You're not social enough unless you talk to someone this many times. You're not kind unless you help that many people. You're not justifiably disabled unless you try to kill yourself more than that one time. You're not doing a good job running a game unless half or more of the people involved tell you they love it. You're not a good writer until literally everyone you know says you are. The list goes on.

Ultimately, the thing that keeps you on this side of the wall is the possibility that, when you get to the other side, you still won't hit these benchmarks. You might try your damnedest and fail, and then what'll you have? It's the part of you that thinks 'nothing' that's holding you back.

You have to accept that all those things you dream are behind that wall might not be real. You have to accept that you might not accomplish your loft goals, and in order to do that, you have to do the one thing you're so afraid to do: accept and love yourself as your are.

I get it. Being you, being me and us, is hard. Super hard. And I know there's that little voice that says that the moment you stop yearning to be more than you are is the moment you lose, but I think we all know that's bullshit. And if you don't, you will.

I love you. I love you so much - do you know? I love that you get out of bed most days. I love that even those times you don't, you get out of it the next day, or the day after that. I love that you only ever tried to kill yourself the once. I love the tenacity to believe that, despite daily evidence to the contrary, your life might get better, that you might still be able to accomplish your dreams.

Accept those things about you. Accept your strength, and your courage. Accept all those things that happened to you, and accept all the things you've done trying to fix it along the way. Accept that he took your pride away. Accept how it broke you, so wholly and completely. Accept all those nights spent crying in the darkness, mere feet away from a man who only knew how to express his love through rage, who would whip you with flyswatters and toy swords and his bare hands if an implement wasn't handy. Accept how he would hit you and throw you out of the trailer at the slightest provocation, and sometimes for no real reason at all. 

Accept how you turned all of that, somehow, into this batshit insane sort of blessing. Accept how remarkable it is that you came through that and, right when it looked like you would perpetuate the cycle of abuse, you saw what he had made you, and you turned away. You didn't happen to become a good and empathetic person - you chose to be that! Accept the hell out of that shit!

Accept all those nights you spent alone, making war on your demons and shadows and other constructs, interpretations of the pain you dealt with that would ultimately give you that skill you cherish so much. Accept how remarkable it was that time and again you found a way to turn your negatives into positives. 

Accept those demons that still counsel you through example. Accept all that pain and heartache that will almost certainly stay with you until you die.

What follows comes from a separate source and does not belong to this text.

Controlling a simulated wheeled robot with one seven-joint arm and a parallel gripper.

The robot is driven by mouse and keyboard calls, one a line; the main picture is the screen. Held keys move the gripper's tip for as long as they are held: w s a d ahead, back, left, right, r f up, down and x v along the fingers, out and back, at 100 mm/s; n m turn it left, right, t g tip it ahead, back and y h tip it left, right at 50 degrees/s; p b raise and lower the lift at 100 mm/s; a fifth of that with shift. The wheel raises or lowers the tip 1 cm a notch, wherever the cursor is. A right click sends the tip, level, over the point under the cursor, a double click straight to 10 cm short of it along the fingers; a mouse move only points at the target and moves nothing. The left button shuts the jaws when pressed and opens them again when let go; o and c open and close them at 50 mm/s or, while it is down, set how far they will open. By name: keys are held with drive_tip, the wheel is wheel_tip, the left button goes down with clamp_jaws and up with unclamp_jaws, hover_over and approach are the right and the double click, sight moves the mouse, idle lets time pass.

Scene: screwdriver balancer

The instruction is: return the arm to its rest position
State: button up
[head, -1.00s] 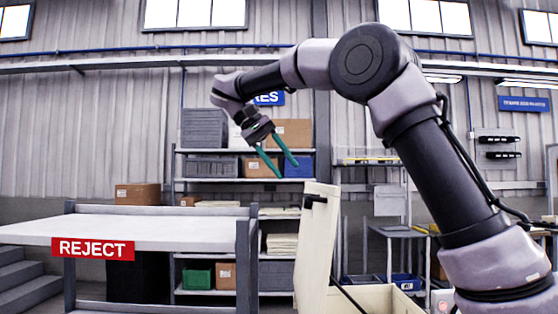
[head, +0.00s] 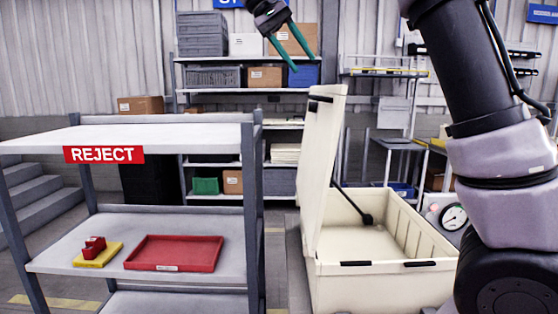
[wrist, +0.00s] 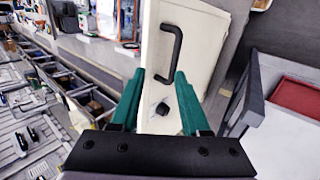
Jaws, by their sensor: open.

Accept that you might die having never accomplished more than you've already accomplished, and sooner that you might want. Accept that you can never really rule out the possibility of suicide. Accept that you have already contributed kindness and love to the world, that you have been a light in the lives of others, and they didn't care whether you were traditionally successful.

Accept what you see when you look in the mirror. Accept that underneath all the superficial flaws, you still see the warrior, the badass within. Accept those battle scars hidden in the hints of sadness in your eyes. Accept those knowing smiles you built from the carcasses of despair that you have left on the battlefield. Accept that burgeoning queerness that tells you that you're beautiful, both because of and despite whatever meaningless flaws you have in your figure.

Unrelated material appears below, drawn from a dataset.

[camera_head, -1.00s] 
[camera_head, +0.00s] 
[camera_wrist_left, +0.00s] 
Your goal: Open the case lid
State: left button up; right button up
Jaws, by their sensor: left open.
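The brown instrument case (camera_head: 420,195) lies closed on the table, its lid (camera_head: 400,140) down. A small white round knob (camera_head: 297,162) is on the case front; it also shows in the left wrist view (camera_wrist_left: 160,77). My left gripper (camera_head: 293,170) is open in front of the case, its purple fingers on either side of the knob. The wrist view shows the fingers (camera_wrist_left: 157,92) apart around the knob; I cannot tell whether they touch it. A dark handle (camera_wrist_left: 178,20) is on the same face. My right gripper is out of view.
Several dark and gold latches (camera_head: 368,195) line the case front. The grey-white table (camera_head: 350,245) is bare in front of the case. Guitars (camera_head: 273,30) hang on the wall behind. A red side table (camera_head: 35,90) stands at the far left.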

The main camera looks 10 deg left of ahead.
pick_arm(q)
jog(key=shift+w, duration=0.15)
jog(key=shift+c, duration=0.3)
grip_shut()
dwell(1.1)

Accept that monster in your belly, born of that rage that you so finely honed into determination. Accept that colossus that now houses your heart, protecting it from all but the most insidious of shadows. Accept that all these little fragments are just pieces of an incredible whole that comprises 'you.'

Accept that frustration you feel, too. And accept all the difficulty to come, whether or not you ever really find out what's on the other side of the wall.

Because acceptance is love. Unconditional love. To accept you as you are is to love you as you are. To accept all that you were is to acknowledge all that you have done, and to love who you were all along the way, all your different permutations and successes and failures. To accept all that you may or may not become is to cast off your restraints, to live without pretense, and to love the journey, the mess, the story that you've yet to make.

Finally, you have to love all of it. All of it. And not in order to accomplish something specific, or to reach a milestone. Love it because it all helped to make such a magnificent creature as you.

You're already wonderful. You were wonderful all along, and nothing will ever take that from you. Nothing.